• THE PROBLEM:
Look through the records and report how many lines include the word "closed", with no other words.

• GIVEN RECORDS:
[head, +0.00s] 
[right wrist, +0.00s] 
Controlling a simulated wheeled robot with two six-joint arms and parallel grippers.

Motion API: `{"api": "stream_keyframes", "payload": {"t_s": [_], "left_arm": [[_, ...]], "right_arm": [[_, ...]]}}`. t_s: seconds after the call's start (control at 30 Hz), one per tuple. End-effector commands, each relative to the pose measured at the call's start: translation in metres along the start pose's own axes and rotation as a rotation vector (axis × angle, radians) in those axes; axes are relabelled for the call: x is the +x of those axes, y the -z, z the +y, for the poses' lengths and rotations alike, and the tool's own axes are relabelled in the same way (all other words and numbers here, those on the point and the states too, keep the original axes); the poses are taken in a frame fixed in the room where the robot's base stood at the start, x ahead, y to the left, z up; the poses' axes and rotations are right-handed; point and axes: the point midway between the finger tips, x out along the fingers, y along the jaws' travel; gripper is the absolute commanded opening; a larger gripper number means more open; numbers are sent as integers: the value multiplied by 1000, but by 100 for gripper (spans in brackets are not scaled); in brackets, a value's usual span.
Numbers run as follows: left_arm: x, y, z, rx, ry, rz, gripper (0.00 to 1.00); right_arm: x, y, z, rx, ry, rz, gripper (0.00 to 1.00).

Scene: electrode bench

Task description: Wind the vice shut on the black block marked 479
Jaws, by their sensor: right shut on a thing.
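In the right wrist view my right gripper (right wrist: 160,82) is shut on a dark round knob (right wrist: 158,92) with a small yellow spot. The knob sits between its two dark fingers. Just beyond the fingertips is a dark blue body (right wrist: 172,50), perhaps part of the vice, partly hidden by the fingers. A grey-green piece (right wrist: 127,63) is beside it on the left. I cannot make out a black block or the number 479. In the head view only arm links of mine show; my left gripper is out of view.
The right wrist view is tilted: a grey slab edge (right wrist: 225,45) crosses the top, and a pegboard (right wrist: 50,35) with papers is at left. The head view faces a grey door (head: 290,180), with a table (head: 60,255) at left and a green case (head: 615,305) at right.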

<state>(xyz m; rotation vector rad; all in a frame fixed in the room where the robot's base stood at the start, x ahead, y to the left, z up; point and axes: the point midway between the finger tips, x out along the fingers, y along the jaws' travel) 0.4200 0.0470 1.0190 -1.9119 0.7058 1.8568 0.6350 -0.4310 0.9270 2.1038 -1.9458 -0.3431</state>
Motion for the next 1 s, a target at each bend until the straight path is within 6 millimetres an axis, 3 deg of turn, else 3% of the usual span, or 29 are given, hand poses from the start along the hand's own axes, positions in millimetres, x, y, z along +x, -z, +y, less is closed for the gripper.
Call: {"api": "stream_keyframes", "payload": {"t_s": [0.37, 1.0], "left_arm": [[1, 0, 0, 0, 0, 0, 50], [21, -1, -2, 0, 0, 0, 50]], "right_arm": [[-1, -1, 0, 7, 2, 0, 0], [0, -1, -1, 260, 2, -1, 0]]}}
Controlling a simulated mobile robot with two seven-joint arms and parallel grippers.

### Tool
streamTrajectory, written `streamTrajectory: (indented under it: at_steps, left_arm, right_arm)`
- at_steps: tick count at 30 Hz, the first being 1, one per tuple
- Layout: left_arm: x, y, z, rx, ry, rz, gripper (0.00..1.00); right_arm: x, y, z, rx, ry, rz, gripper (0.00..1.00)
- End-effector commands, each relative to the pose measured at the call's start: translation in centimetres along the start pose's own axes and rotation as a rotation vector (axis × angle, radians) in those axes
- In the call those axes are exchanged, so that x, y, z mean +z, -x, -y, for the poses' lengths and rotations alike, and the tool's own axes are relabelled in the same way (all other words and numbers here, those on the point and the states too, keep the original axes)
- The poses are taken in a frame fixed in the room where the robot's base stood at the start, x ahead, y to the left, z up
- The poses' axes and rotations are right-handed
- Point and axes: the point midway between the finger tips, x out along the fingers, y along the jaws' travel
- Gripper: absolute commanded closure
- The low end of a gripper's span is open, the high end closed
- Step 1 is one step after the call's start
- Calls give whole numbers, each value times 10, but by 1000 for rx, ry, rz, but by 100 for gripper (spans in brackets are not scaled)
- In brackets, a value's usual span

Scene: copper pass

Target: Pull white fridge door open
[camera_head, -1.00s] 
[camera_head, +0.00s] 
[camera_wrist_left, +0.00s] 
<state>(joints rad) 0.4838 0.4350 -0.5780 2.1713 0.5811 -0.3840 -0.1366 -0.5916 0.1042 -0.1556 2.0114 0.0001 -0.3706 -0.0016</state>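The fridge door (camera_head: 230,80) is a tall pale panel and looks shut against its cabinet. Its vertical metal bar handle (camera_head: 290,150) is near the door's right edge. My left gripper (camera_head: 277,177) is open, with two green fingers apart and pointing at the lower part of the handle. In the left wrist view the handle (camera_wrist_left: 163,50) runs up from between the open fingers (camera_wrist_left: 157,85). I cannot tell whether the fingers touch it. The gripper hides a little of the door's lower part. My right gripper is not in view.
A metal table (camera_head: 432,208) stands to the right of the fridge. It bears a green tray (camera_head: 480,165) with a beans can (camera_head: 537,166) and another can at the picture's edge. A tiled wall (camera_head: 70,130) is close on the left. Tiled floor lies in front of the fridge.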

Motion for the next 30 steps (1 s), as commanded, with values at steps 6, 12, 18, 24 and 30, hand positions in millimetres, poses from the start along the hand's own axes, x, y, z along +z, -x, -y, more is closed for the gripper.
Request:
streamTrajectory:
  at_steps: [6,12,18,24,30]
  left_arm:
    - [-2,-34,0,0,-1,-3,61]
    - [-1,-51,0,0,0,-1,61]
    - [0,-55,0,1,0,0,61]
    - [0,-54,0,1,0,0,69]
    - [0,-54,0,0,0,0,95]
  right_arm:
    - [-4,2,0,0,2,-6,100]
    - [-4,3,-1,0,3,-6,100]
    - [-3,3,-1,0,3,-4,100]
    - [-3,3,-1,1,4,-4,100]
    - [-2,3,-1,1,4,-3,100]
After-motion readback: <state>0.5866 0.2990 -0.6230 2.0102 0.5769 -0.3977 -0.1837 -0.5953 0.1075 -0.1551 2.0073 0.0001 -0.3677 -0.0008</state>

• RESPONSE BELOW:
3